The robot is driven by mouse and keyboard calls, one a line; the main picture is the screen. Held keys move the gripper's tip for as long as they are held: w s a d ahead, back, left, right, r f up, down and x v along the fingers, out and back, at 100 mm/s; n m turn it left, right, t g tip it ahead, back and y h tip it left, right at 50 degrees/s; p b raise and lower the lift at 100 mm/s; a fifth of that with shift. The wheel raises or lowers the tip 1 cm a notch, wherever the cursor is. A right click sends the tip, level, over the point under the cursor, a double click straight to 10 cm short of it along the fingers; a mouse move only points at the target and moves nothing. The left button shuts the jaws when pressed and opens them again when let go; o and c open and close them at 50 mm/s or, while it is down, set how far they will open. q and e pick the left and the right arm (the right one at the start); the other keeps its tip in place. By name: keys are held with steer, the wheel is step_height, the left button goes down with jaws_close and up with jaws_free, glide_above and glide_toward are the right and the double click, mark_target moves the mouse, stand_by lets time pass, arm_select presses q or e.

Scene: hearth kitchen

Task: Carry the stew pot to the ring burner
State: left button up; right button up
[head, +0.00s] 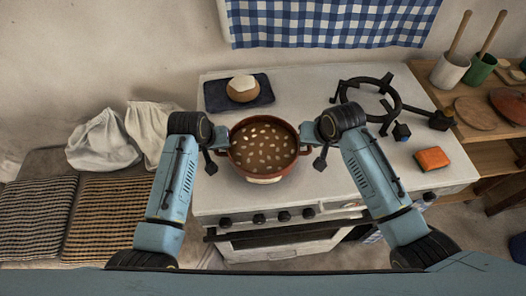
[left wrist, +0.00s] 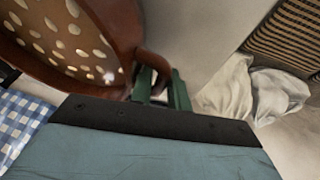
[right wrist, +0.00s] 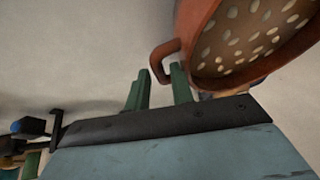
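The stew pot (head: 240,163), reddish-brown with brown stew and pale pieces in it, stands upright toward the front of the pale stove top. The ring burner (head: 343,92), a black iron ring with prongs, is at the back right of the stove, empty. My left gripper (head: 215,136) is at the pot's left handle. In the left wrist view its green fingers (left wrist: 161,88) stand apart with the handle (left wrist: 158,62) between them. My right gripper (head: 306,133) is at the right handle. In the right wrist view its fingers (right wrist: 159,88) stand apart around the handle (right wrist: 158,58).
A dark tray (head: 217,97) with a round loaf (head: 242,88) lies behind the pot. An orange sponge (head: 432,158) lies at the stove's right front. A shelf on the right holds a white crock (head: 449,70) and a green crock (head: 480,68). The stove top between pot and burner is clear.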

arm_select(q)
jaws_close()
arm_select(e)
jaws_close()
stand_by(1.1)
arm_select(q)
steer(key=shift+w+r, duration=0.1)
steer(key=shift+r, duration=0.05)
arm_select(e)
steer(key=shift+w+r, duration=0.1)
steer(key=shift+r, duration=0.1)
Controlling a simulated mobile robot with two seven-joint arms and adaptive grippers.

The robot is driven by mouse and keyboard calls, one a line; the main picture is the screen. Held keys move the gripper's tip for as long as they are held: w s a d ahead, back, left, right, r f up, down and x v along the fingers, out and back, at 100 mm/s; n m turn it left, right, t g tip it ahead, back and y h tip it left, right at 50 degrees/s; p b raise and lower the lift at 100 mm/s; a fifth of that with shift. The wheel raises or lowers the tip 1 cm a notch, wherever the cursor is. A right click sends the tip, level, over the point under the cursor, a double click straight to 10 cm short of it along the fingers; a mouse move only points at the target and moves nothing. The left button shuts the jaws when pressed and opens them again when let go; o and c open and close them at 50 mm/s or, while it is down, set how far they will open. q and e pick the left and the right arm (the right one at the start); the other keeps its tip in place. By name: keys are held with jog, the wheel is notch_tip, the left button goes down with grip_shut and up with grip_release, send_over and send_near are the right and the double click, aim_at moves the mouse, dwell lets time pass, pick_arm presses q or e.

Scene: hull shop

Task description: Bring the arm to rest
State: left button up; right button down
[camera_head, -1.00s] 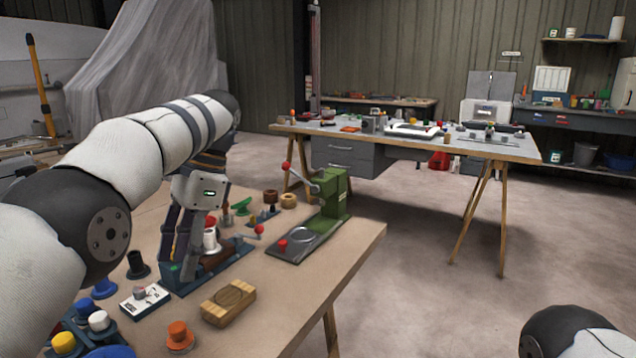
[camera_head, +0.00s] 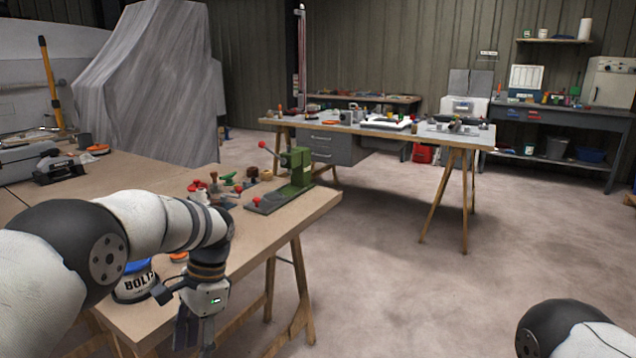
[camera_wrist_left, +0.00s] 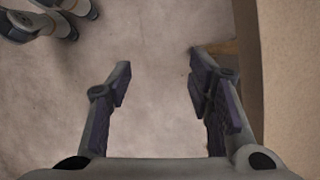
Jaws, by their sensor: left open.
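My left arm comes in from the left in the head view. Its gripper (camera_head: 194,334) hangs pointing down at the near edge of the wooden workbench (camera_head: 270,232). In the left wrist view the left gripper (camera_wrist_left: 160,75) is open, with its two fingers wide apart and nothing between them. Bare concrete floor shows below it, and the bench edge (camera_wrist_left: 250,60) runs along the right.
A green lever press (camera_head: 298,168) stands on the workbench among small coloured parts. A tub marked BOLT (camera_head: 133,285) stands close to my left forearm. A second table (camera_head: 400,130) is farther back. The floor (camera_head: 400,280) between is clear.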

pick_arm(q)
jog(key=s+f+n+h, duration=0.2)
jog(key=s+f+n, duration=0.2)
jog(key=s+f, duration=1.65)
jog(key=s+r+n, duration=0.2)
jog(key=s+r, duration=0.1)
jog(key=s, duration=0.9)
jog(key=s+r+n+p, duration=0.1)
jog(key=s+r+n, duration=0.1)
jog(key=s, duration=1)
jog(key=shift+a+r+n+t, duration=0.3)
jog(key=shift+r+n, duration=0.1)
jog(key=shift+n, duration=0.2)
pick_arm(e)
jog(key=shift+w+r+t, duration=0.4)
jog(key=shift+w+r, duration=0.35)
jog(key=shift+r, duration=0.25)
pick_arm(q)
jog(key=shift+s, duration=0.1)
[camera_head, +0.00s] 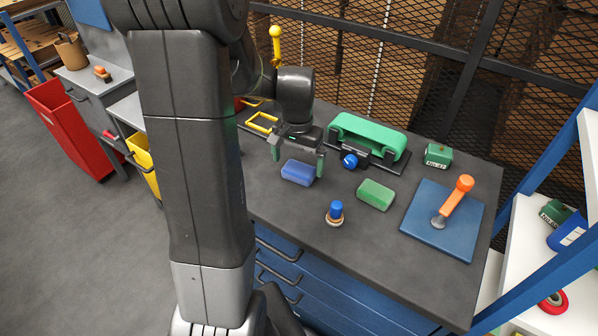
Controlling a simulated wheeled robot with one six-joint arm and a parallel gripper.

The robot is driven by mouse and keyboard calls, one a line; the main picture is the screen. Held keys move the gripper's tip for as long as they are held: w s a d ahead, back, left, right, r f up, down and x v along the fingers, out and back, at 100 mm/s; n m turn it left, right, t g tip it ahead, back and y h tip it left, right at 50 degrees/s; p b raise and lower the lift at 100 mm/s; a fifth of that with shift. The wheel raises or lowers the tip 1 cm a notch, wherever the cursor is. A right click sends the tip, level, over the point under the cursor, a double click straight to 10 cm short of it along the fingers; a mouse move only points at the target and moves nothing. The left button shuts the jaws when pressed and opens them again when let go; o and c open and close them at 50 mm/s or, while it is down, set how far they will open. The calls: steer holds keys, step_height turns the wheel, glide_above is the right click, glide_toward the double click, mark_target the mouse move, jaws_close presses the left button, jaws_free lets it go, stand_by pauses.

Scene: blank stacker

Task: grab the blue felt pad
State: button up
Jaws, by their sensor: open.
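The blue felt pad (298,172) is a small rounded block lying flat on the dark grey worktop (345,240), left of the middle. My gripper (298,158) is open, with one finger near the pad's upper left and the other near its right end. The fingers point down. The picture does not clearly show how high the fingertips are above the worktop or whether they touch the pad.
A green block (375,195) lies to the right, and a blue-topped knob (335,213) stands in front. A green-padded device (368,138) sits behind. An orange-handled tool (455,200) stands on a blue mat (425,230). A yellow frame (262,123) lies at the back left.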

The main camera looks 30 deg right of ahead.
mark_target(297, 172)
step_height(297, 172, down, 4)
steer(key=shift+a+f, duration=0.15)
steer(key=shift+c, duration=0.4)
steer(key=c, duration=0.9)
──────────
> _Task directions_
In how many lines does the word "Controlling" appear? Respond with the number alone.

> _Expected answer_
2